In a conversation moderated by Badrinath Ki Dulhania director Shashank Khaitan, filmmakers Leena Yadav, Meghna Gulzar and Gauri Shinde spoke about their experiences working as woman directors in Indian cinema.
Yadav, who has made films like Parched (2016) and Rajma Chawal (2018), said she wasn’t taken very seriously when she started out as an editor. “I had a lot of people who refused to work with me back then,” she said.
She went on to recount an incident to make her point. “I remember one incident where these clients walked in and I was hired as a freelance editor,” she said. “They looked at me and said, ‘Aap hain editor [Are you the editor]?’ I said yes. So he told me you should know everything. He took off all the wires and said you should know the wiring of this place. I did all the wiring and then said I don’t want to work with you. And I walked out.”
Yadav said she has stopped thinking about such discrimination, but it exists in some form or the other. “After that incident, I stopped [thinking about it],” she said. “If there is discrimination, it is their problem, not mine. So I stopped bothering about that. I have had some great experiences, collaborations and a great journey from there on. But just to tell you the existence of this even today. My first AD [assistant director] on Rajma Chawal (2018) called up somebody to hire him as second AD. That person said, ‘Oh, woman director hai? Mere CV pe achchha lagega [Will be good for my résumé]. Then he asked ‘Kaam vaam aata hai ya sab humein hi karna padega [Does she know the work or do we have to do everything]?’ ”

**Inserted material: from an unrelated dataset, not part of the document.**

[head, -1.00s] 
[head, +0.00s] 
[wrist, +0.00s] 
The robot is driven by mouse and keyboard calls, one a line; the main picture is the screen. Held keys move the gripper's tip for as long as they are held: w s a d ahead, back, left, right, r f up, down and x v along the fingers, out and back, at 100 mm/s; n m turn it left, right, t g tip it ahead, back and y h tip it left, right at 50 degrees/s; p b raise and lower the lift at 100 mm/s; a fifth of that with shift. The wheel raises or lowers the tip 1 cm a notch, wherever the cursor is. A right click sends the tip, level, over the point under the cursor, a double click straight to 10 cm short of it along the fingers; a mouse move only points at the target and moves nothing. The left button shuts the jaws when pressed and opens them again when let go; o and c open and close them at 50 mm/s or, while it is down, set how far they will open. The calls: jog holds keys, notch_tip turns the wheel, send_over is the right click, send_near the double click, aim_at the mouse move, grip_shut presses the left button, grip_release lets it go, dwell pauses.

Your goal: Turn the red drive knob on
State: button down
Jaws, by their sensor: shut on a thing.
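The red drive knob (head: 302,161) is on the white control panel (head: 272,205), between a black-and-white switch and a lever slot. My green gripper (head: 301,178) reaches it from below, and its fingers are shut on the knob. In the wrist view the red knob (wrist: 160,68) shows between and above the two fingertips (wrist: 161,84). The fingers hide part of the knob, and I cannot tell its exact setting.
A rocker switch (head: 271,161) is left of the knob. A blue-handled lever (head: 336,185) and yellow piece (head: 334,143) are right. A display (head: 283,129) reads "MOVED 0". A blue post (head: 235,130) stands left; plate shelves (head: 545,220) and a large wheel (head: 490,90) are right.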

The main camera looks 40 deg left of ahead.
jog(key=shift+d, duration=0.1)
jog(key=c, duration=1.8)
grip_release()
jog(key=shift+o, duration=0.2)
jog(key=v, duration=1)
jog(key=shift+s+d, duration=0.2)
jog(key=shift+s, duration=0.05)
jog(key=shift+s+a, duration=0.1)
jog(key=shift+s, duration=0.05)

Meghna Gulzar spoke about the challenges she faced in making her first film despite coming from a film family.
“If there is a living example that nepotism does not exist in our industry, it is me,” she remarked. I would wait 12 hours outside a studio to get two words in to an actor. And I would not say who I am. Of course, they would know who I am, but that didn’t get me easy access. My first film failed miserably and it took me seven years to make my next. And it didn’t matter what my last name was. It was only after my film succeeded that it became easier to make my fourth film,” she said.
The fact that her first film revolved around two female protagonists did not help either.
“My first film was about two women who decided to have a child out of surrogacy, where one friend was helping the other out because she had fertility issues. And it was perceived that there was absolutely nothing in this film for men to do. Now, I know science has advanced considerably, but I still don’t think a child can be born without a man’s contributon. So why is it that there is nothing in this film for the men to do? Yes, there is nothing traditionally for them to do. So it was a struggle, it took two years for that film to be put together.”
Meghna pointed out that you need to work with people who are on the same page as you. Fortunately, a producer with foresight, the late Mr Jhamu Sughand, said I don’t need men to make this film, you get me two strong women and go and make this film. And that’s how I got the break! A woman making a story about two women with not much for the men to do!”
Citing the example of her latest Raazi (2018), Meghna admitted that the economics of a film depends on whether the protagonist is male or female, apart from the subject, of course. “When it was coming together as a story, nobody knew it was going to make Rs100 crore,” she said. “It was always a very careful project because the lead protagonist was a woman and that did affect all the numbers involved in the making of the film.”
Asked if the directors would make films that have a male as the central character, Meghna replied, “When we find a story that appeals to us that we want to tell.”
She also revealed that her next project has a man at its centre. “I am working on a film on the life of field marshal Sam Manekshaw, and I swear as hell he was not a woman.”